More than ten years ago, I established a regular habit of going through a Refocus time at the beginning of every quarter. Four times a year, I spend a couple of hours looking at the following:

  • Review. I review my personal mission statement, my job description, my annual ministry plan and my IGP (individual growth plan). Am I still on track? Am I doing what I have committed to do?
  • Reflect. I list the significant things I have accomplished in the past quarter. What issues remain unresolved? What have I learned these past 3 months? Which of my responsibilities has been most neglected this past quarter?
  • Refocus. What opportunities do my team and I have in this next quarter to make significant contribution to the kingdom of God? In light of the above opportunities, what should be our and my highest priority or priorities in this next quarter?
  • Resources. What adjustments do I need to make to ensure that I will be able to stay healthy, joyful and spiritually vibrant in this coming quarter? What (or whose help) do I need to accomplish my priorities this next quarter?

You can see a fuller list of questions on the SEND U wiki.

How often will you schedule a time for review your plans and commitments?

Clear your mind without losing it

In order to stay on top of things, we need to develop a system that will allow us to concentrate on work before us. This system will help us eliminate needless distractions and anxiety about the things that are still left undone.

Make time for deep work

In a previous post, I reviewed Cal Newport’s book, “Deep Work: Rules for Focused Success in a Distracted World“. What is “deep work”? Newport defines it as:

“professional activities performed in a state of distraction-free concentration that push your cognitive capabilities to their limit. These efforts create new value, improve your skill, and are hard to replicate.”

Cal NewPort, Deep Work, p.3.

Deep work is the most satisfying and most productive. Therefore, staying on top of things means setting aside some time for deep work. Deep work for you could be writing a newsletter, preparing a sermon or a Bible study, making an important decision or spending an extended time in prayer. How do you find time to concentrate without distractions from others?  Some of us need to leave our desks and find a quiet place to think and work. Others may turn off their phones for a while. I find Saturday mornings to be a great time to do the deep work of writing blog posts, since I have no meetings scheduled that day.

How do we focus on work without becoming distracted by our own thoughts? One part of this is overcoming the fear that we are forgetting something important. We cannot work deeply if we are constantly reminding ourselves of something that we must not forget.

Close open loops

Here is where David Allen and his book, “Getting Things Done: The Art of Stress-Free Productivity” has been very helpful for me. Allen talks about “open loops”. These are incomplete tasks that your brain is unconsciously keeping track of, even while you are working on something else. I must not forget to answer that email. I need to get an answer to that question by tomorrow. My friend asked for a Bible a week ago and I haven’t brought it to his place yet. My home church needs some pictures for the mission conference next week. These open loops are all pulling on your attention and limiting our ability to focus on the task at hand.

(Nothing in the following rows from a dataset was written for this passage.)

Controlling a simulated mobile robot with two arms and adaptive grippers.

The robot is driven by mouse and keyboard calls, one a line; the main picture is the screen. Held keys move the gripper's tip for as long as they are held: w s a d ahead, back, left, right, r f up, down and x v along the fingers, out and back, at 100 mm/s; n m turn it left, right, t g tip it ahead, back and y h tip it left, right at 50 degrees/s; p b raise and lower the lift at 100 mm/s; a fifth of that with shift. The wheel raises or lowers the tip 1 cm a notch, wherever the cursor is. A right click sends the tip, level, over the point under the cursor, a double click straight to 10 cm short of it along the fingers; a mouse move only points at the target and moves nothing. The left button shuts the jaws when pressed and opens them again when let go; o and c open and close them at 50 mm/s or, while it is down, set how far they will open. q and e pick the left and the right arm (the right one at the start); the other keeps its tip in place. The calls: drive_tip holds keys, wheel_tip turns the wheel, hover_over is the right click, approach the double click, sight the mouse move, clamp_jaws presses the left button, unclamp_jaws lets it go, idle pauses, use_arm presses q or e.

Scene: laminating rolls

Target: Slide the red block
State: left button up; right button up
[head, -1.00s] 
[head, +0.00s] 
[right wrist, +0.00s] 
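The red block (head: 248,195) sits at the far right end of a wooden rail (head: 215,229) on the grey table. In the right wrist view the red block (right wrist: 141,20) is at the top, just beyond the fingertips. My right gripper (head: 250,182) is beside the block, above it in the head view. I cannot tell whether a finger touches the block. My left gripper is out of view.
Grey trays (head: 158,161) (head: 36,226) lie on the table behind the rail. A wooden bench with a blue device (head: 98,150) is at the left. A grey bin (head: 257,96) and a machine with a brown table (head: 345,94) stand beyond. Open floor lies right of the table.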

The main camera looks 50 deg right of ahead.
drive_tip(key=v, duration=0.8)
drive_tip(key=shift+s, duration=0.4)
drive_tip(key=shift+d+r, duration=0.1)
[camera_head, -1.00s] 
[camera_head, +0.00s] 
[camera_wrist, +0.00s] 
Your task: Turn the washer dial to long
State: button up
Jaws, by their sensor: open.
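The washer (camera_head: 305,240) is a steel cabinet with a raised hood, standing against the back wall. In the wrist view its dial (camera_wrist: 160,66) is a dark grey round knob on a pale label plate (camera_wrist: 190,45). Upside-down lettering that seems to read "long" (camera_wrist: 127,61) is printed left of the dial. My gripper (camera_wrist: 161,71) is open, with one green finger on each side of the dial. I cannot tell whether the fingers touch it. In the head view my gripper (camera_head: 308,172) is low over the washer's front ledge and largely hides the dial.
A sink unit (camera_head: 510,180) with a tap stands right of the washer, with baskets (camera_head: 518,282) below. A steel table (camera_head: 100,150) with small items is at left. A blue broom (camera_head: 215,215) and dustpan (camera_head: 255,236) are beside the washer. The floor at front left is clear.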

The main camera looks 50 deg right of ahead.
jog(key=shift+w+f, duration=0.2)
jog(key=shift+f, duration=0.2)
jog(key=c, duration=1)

David Allen says that we must first identify these open loops and collect them in one place to which we know we will return at a future time to deal with them. By so doing, we can close these open loops; we get them off our mind. The collection place may be a notebook you carry with you or a box on your desk. But more likely, it will be an electronic app that will remember them and remind us what we need to do and by when.

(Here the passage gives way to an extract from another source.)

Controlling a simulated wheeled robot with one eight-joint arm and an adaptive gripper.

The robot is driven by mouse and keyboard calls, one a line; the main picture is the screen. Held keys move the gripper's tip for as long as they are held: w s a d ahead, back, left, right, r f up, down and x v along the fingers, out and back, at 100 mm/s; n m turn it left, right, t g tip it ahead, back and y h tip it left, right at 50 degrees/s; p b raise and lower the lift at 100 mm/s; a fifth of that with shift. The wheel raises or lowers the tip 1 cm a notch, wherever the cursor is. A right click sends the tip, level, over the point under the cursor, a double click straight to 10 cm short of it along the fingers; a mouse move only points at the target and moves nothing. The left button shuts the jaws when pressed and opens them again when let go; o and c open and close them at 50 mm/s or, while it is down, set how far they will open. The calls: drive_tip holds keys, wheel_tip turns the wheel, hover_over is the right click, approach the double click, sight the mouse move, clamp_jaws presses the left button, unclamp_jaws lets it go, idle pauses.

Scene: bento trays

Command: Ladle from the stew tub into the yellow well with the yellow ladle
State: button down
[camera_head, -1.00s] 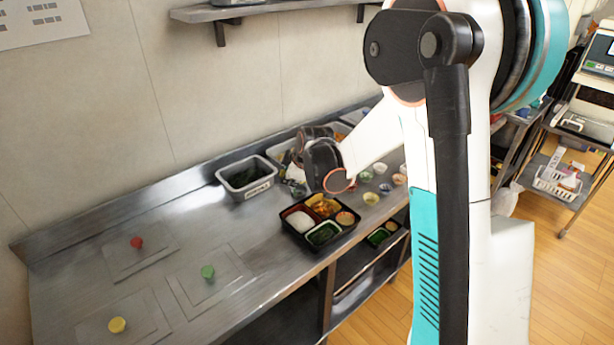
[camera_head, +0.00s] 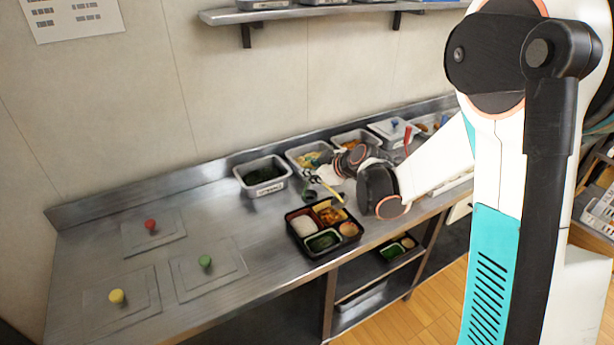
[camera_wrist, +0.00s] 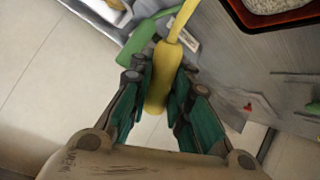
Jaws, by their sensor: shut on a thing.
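My gripper (camera_wrist: 160,82) is shut on the yellow handle of the yellow ladle (camera_wrist: 159,95) in the wrist view. In the head view the yellow ladle (camera_head: 331,191) slants over the back right of the black bento tray (camera_head: 308,253); its bowl is not clearly visible. The tray's yellow well (camera_head: 318,206), at the back, holds orange-brown food. White rice, dark green food and a tan item fill the other wells. Several tubs stand in a row behind; their labels are too small to read, so I cannot tell which is the stew tub.
A tub of dark greens (camera_head: 262,188) stands behind the tray. A green handle (camera_wrist: 138,38) lies close beside my fingers in the wrist view. Red (camera_head: 150,225), green (camera_head: 205,262) and yellow (camera_head: 117,296) knobs sit on flat plates at left. The counter between is clear.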

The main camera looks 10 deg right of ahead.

Use tools for staying on top of things

For me, I need three important tools to help me close these open loops and stay on top of things:

  • A calendar that reminds me of all my appointments. I use Microsoft Outlook.
  • A goal-tracker. I use Microsoft Planner to track both my own monthly goals and my Annual Ministry Plan (AMP), as well as the goals of my teammates.
  • A to-do list for smaller tasks. I use Microsoft To Do.

Many of you will find that the to-do list, particularly Microsoft To Do can adequately handle tracking your goals as well. Since these are all Microsoft Office 365 apps, my flagged emails and my goals from Planner also show up on Microsoft To Do. That integration is really handy.

I know that many use their email inbox as a collection spot, but I am not in favor of that method. It only collects incoming email, and does not store communication I need to initiate. It also assumes that email is a primary means of communication. With our organization increasingly using Microsoft Teams to communicate, I am finding that my inbox is not at all a good indication of what I need to do each day.

Very little of what I need to get done each day involves paper (documents, letters) or physical objects. But in my home office back in Ukraine, I also have a stackable office letter tray, and I use the top shelf as a collecting spot for physical “open loops”.

Return regularly to the collection spot

In order for this system of collecting “open loops” to work, you have to regularly return to these collection sites (e.g. the to-do list) and work through the items listed. I do so every morning when I plan my day. As I said, this is one of my helpful habits. I open my to-do list, look at my calendar, glance through my email, and read through my messages on Microsoft Teams. I flag any emails or messages that I can’t answer in two minutes or less. Then I create my task list for today on Microsoft To Do, including the flagged emails and a task saying “Respond to saved messages on Teams”. I enter major tasks or projects into my calendar as blocks of time for “deep work”. As I complete the tasks throughout the day, I check them off.

Because I have a system dealing with open loops, I (almost) never worry about forgetting something. I don’t even try to remember what appointments I have today. My app on my phone and my computer do the remembering and reminding.

Now I realize my system may not work for you. But you need to have some kind of system that allows you to forget about what is not yet done in order to focus on what is before you. This system is critical to staying on top of things.

Recommended book

What's Best Next

Finally I would also like to recommend a book that I have found very helpful in “staying on top of things”. Matt Perman’s “What’s Best Next: How the Gospel Transforms the Way You Get Things Done” is one that I regularly recommend on this subject. I wrote a review of the book a few years when it was first published. Perman is a big fan of David Allen’s “Getting Things Done” strategy. But he has also committed himself to seeking God’s glory above all else, and so he provides a wonderful biblical foundation for “staying on top of things”.